[Goal]: Repeat only the lines from the one containing "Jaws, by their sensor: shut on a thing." through the one containing "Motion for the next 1", exactly as written, both ends included.

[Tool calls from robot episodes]

## START

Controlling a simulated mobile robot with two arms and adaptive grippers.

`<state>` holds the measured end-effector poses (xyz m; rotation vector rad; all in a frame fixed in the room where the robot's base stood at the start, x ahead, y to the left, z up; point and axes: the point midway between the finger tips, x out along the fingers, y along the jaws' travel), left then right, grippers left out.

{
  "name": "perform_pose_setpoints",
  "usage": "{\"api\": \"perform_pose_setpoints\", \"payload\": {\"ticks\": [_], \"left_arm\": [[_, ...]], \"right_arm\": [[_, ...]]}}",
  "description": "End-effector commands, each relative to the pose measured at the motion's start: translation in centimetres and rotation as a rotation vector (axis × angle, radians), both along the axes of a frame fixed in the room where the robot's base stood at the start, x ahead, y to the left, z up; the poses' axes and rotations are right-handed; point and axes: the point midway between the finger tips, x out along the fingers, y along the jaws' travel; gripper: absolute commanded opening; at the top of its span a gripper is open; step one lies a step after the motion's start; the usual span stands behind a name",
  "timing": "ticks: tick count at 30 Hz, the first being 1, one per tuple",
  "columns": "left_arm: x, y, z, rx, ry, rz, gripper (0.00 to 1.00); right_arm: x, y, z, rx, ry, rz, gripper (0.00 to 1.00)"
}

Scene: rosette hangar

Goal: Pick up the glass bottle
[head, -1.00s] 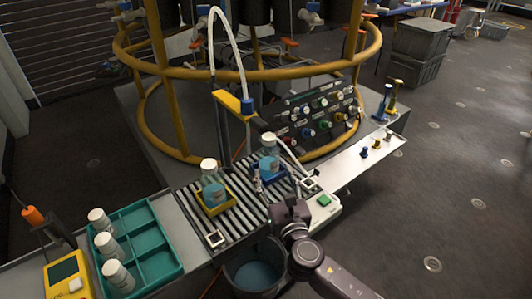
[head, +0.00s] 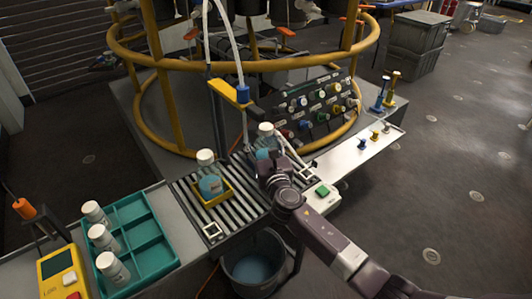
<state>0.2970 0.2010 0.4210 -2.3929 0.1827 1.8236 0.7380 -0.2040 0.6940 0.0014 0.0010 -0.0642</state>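A clear bottle with blue liquid and a white cap (head: 265,130) stands at the right end of the roller section, under the white hose. My right gripper (head: 263,158) is right at this bottle, in front of its lower part. My wrist hides the fingers, so I cannot tell whether they touch or hold the bottle. A second similar bottle (head: 210,184) stands in a yellow holder (head: 227,194) on the rollers to the left. Three white-capped bottles (head: 103,238) stand in the left part of the teal tray (head: 150,238). My left gripper is not in view.
The roller conveyor (head: 235,212) has a white box with a green button (head: 322,191) at its right. A bucket of blue liquid (head: 252,270) is below. A yellow ring frame (head: 150,58) and a knob panel (head: 318,102) stand behind. A yellow device (head: 60,272) sits front left.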

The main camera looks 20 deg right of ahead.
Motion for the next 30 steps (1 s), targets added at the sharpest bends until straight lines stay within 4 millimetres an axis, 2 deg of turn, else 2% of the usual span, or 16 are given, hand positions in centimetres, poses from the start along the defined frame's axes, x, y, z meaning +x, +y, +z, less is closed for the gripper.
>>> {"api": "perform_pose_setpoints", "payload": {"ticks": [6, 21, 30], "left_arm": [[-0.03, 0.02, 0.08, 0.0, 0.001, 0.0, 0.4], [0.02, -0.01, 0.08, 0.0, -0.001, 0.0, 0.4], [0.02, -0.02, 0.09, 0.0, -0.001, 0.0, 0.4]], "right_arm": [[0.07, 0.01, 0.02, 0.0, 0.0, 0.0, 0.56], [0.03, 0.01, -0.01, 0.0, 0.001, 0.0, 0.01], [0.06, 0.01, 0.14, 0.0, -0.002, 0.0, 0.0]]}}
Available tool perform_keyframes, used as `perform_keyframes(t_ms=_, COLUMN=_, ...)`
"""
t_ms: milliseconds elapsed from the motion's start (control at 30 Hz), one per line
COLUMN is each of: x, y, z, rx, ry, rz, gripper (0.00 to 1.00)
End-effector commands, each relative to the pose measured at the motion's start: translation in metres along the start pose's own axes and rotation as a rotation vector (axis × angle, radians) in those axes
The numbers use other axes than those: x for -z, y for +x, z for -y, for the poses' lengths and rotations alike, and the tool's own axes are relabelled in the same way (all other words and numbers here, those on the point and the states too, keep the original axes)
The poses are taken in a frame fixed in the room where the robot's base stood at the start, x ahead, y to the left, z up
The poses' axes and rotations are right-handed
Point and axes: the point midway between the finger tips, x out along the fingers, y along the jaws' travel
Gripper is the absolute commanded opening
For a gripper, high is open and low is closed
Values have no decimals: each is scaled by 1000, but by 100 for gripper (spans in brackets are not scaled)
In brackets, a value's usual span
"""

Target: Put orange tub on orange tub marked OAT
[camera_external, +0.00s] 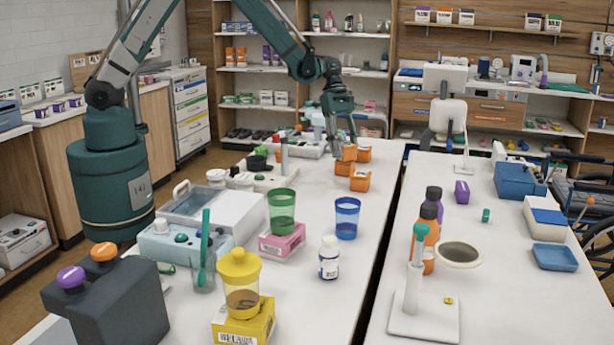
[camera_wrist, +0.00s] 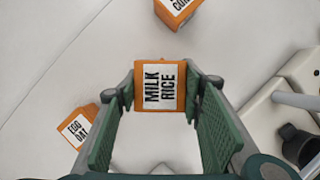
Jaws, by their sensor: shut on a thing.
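My gripper (camera_external: 341,145) is shut on an orange tub (camera_external: 346,154). In the wrist view the tub (camera_wrist: 160,85) sits between the two green fingers (camera_wrist: 165,95), and its white label reads MILK RICE. A second orange tub, labelled EGG OAT (camera_wrist: 79,131), stands apart at the lower left of the wrist view. It appears to be the tub (camera_external: 364,154) just right of my gripper in the external view. I cannot tell whether the held tub touches the table.
A third orange tub (camera_wrist: 178,10) is cut off at the wrist view's top; it appears to be the nearer tub (camera_external: 360,180) externally. A pale stand with a black cup (camera_external: 257,163) is left of my gripper.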

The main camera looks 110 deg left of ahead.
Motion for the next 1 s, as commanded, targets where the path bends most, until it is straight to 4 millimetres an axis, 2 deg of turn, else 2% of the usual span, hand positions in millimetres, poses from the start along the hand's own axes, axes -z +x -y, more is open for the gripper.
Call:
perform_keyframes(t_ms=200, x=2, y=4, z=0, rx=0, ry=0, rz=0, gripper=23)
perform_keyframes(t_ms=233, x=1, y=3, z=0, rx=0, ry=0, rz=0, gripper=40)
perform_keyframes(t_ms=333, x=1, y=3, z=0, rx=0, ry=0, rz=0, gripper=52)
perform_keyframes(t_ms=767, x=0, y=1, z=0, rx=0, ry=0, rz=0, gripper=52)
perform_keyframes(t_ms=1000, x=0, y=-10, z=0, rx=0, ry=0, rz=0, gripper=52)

## END

[Solution for this problem]:
Jaws, by their sensor: shut on a thing.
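My gripper (camera_external: 341,145) is shut on an orange tub (camera_external: 346,154). In the wrist view the tub (camera_wrist: 160,85) sits between the two green fingers (camera_wrist: 165,95), and its white label reads MILK RICE. A second orange tub, labelled EGG OAT (camera_wrist: 79,131), stands apart at the lower left of the wrist view. It appears to be the tub (camera_external: 364,154) just right of my gripper in the external view. I cannot tell whether the held tub touches the table.
A third orange tub (camera_wrist: 178,10) is cut off at the wrist view's top; it appears to be the nearer tub (camera_external: 360,180) externally. A pale stand with a black cup (camera_external: 257,163) is left of my gripper.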

The main camera looks 110 deg left of ahead.
Motion for the next 1 s, as commanded, targets where the path bends most, until it is straight to 4 millimetres an axis, 2 deg of turn, else 2% of the usual span, hand positions in millimetres, poses from the start along the hand's own axes, axes -z +x -y, more is open for the gripper.

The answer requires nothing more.